--- What the task requires ---
Pictures are not part of the copy. Give again exactly the lines from the one with "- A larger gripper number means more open" to the one with "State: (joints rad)", inclusive.

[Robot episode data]

☆ ☆ ☆ ☆ ☆ ☆ ☆

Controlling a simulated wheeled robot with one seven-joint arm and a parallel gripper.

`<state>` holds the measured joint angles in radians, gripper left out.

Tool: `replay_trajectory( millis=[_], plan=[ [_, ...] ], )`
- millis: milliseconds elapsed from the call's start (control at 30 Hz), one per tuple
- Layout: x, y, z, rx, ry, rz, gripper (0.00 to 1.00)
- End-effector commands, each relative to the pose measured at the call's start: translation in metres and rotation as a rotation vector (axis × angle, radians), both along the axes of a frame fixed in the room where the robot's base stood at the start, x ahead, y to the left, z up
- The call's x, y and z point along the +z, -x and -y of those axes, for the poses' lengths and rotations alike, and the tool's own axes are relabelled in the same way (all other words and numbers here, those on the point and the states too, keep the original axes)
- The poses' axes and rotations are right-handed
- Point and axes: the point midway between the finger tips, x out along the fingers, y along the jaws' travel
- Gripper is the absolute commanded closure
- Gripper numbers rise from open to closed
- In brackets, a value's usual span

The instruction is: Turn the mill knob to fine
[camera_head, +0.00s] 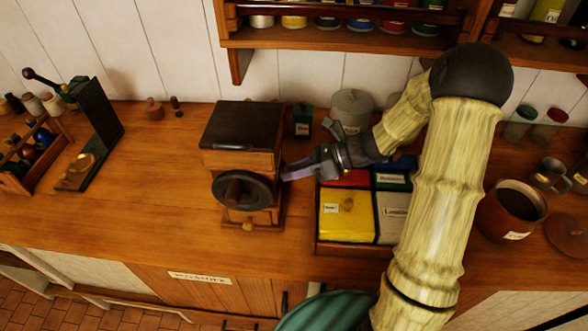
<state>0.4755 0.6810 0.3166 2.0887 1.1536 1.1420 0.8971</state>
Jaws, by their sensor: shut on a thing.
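The mill (240,153) is a wooden box with a dark top, standing on the wooden counter. Its knob (258,187) is a dark round disc on the front with a raised middle. A small drawer with a round pull sits below it. My gripper (287,174) comes in from the right, with its fingertips at the right edge of the knob, shut on it. The exact contact is small and partly hidden. No fine or coarse marking can be read.
A crate (316,247) with several coloured lidded boxes stands right of the mill, below my arm. A brown pot (497,222) stands farther right. A dark upright stand (100,120) and a rack are at the left. The counter left of the mill is clear.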

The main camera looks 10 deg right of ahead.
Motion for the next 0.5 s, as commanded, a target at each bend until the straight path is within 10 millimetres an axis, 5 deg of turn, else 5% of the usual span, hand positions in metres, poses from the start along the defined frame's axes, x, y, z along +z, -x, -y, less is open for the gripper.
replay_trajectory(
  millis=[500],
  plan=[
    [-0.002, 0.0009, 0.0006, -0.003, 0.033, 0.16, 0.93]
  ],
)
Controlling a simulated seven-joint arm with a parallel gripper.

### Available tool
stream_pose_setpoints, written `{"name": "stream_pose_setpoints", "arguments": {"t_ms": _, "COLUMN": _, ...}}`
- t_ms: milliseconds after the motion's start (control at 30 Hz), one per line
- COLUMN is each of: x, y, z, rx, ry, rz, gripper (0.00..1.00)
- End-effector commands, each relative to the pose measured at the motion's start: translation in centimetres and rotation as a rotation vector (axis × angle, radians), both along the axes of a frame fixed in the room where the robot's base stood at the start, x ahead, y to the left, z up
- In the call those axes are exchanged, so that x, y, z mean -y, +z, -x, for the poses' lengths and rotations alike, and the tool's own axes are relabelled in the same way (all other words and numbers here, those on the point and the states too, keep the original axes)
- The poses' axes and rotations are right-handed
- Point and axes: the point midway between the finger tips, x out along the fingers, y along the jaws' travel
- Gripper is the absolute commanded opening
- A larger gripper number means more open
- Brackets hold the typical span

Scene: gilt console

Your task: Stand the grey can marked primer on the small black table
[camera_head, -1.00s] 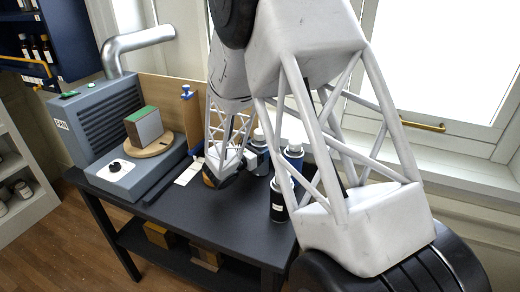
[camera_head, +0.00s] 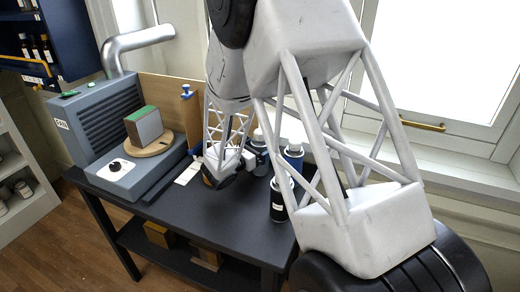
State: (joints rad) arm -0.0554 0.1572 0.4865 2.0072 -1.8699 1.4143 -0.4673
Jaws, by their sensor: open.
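A black table (camera_head: 190,222) with a lower shelf stands in the middle of the head view.
A grey extraction unit (camera_head: 110,125) with a duct fills the table's left end. A green-and-grey block (camera_head: 144,126) sits on its round wooden turntable (camera_head: 150,146). A brown board (camera_head: 168,93) stands behind. The table's front middle is clear. Wooden blocks (camera_head: 158,235) lie on the lower shelf.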

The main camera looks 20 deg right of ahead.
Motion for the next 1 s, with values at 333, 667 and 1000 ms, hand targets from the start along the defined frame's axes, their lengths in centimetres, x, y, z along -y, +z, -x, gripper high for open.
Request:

☆ ☆ ☆ ☆ ☆ ☆ ☆

--- Answer to this problem ---
- A larger gripper number means more open
- Brackets hold the typical span

Scene: gilt console

Your task: Stand the grey can marked primer on the small black table
[camera_head, -1.00s] 
[camera_head, +0.00s] 
State: (joints rad) arm -0.0554 0.1572 0.4865 2.0072 -1.8699 1.4143 -0.4673

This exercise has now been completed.